The other ideea was to solder with brass the tip on the other cutted tip.
Case You have a 500d (or any other camera, using a SD-slot), can happen, that the camera does not feel the inserted card, or gets the false information, that the card is write-protected.
The cause is in most of the cases, that the two small switches, one for carde presence, and the other for write protection are damaged. To replace a card slot ONLY for this reason is dangerous for the board and a lot of work. Normally i rather make a bridge on the switch – a small wire and 2 solderings.
Her you see how it looks for the 500d. Just check the right soldering pafs on the PCB.
I had to repair an old 40d (but in this case could be ANY other Canon DSLR), which did not start at all. No message on the displays, nothing. After inserting the battery there was a very tiny “tick” noice from the inside, but nothing else.

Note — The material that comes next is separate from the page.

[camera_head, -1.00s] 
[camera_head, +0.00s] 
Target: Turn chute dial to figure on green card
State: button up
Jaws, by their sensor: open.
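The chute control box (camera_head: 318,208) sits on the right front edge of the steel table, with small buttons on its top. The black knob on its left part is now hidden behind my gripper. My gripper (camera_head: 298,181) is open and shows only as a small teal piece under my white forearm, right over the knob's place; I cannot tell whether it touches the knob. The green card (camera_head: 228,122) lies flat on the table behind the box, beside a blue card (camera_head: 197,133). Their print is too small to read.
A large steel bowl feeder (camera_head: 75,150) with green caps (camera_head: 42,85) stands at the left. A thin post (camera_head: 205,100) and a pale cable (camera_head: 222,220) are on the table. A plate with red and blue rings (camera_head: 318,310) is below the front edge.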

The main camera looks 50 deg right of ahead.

I checked the following (by replacement of the parts):
– dc-dc board
– flash board with the single “P” type fuse (was ok, not burned)
– main board.
I tried to start WITHOUT the motors – and it started !!! But error code 99 on the display.
I measured the resistance of the motors: 3,3 ohm – which was the same for a known good one too.
I tried with an another, external motor: worked! (with error code, of course, as the mechanism was moving on the other camera)
I mounted a used, but known good motor into the board: worked!
I assembled a small testing circuit with a motor and a current limited source. Result: the bad motor draws more, than 1000 mA (with rotating of the rotor), the replacement only 65 mA.
So – the motor has an internal SHORT!
Now the camera workes fine!
The motor has an interesting internal construction: the stator is formed of a ferromagnetic metal tube and a cilindrical shaped coaxial (strong) magnet, the rotor is made ONLY of the copperwire coil, plus the commutator.